One problem is that when you improperly abandon a well, it could become a source of gas leakage. Not only is this bad because of its contribution to greenhouse gases, but it's not fun to unknowingly build a house on top of an abandoned well and then experience gas leaking into the garage.
I had been looking into the question of why this is happening. One of my thoughts was maybe it was not abandoned properly, maybe the cement they used was not proper. So, part of my interest has been how to do it more efficiently and more responsibly. In many cases, it’s difficult to even locate an abandoned well because when someone abandons it, they cut the wellhead casing so that it can be hidden.
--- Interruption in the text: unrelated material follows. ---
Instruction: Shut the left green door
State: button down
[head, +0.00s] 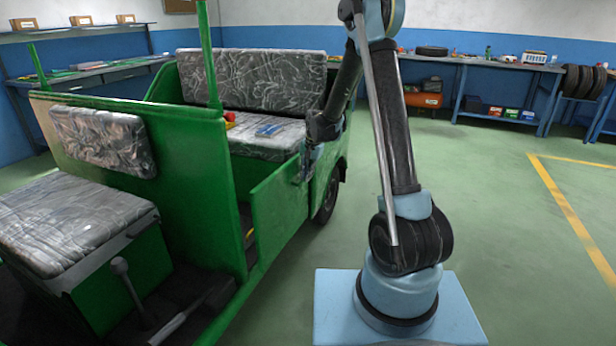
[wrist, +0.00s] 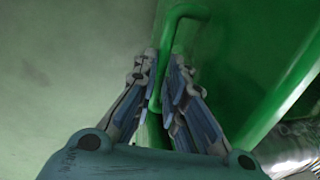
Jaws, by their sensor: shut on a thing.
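The green door (head: 278,208) is a low panel on the near side of the green rickshaw (head: 185,185). A gap with dark floor shows between its left edge and the front partition, so it looks partly open. My gripper (head: 306,168) is at the upper right edge of the door. In the wrist view my gripper (wrist: 163,95) has its two fingers on either side of a green bar handle (wrist: 185,10) and is shut on it. The handle stands out from the green panel.
The padded rear seat (head: 265,135) is behind the door, with small red and blue items on it. The front seat (head: 70,215) is at left. Workbenches (head: 480,64) line the back wall. Green floor (head: 510,220) is clear at right.

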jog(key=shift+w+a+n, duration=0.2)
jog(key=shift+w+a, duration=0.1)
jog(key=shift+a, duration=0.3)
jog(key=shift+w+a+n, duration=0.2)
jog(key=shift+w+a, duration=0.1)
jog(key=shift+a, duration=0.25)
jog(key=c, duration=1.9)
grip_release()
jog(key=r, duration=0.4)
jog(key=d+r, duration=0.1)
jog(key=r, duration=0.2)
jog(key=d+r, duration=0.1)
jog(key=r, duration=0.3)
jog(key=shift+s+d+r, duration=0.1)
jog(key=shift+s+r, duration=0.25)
Then a company approached us and said that they would be interested in working with USC to see if we could help them with a significant problem that the renewable energy industry is facing — energy storage. They had the impression that perhaps empty oil and gas reservoirs could be used as a storage. My first response was: don't even think about it. It Is not prudent to inject compressed air, with oxygen, into hydrocarbon reservoirs.
I was aware that the McIntosh Power Company in McIntosh, Alabama, had drilled into huge geological structures made of salt, called salt domes. They created cavities in these salt deposits to store compressed air during times when an energy source is producing excess un-needed power. When they need to use the stored energy, they release the compressed air to run a turbine that produces electricity.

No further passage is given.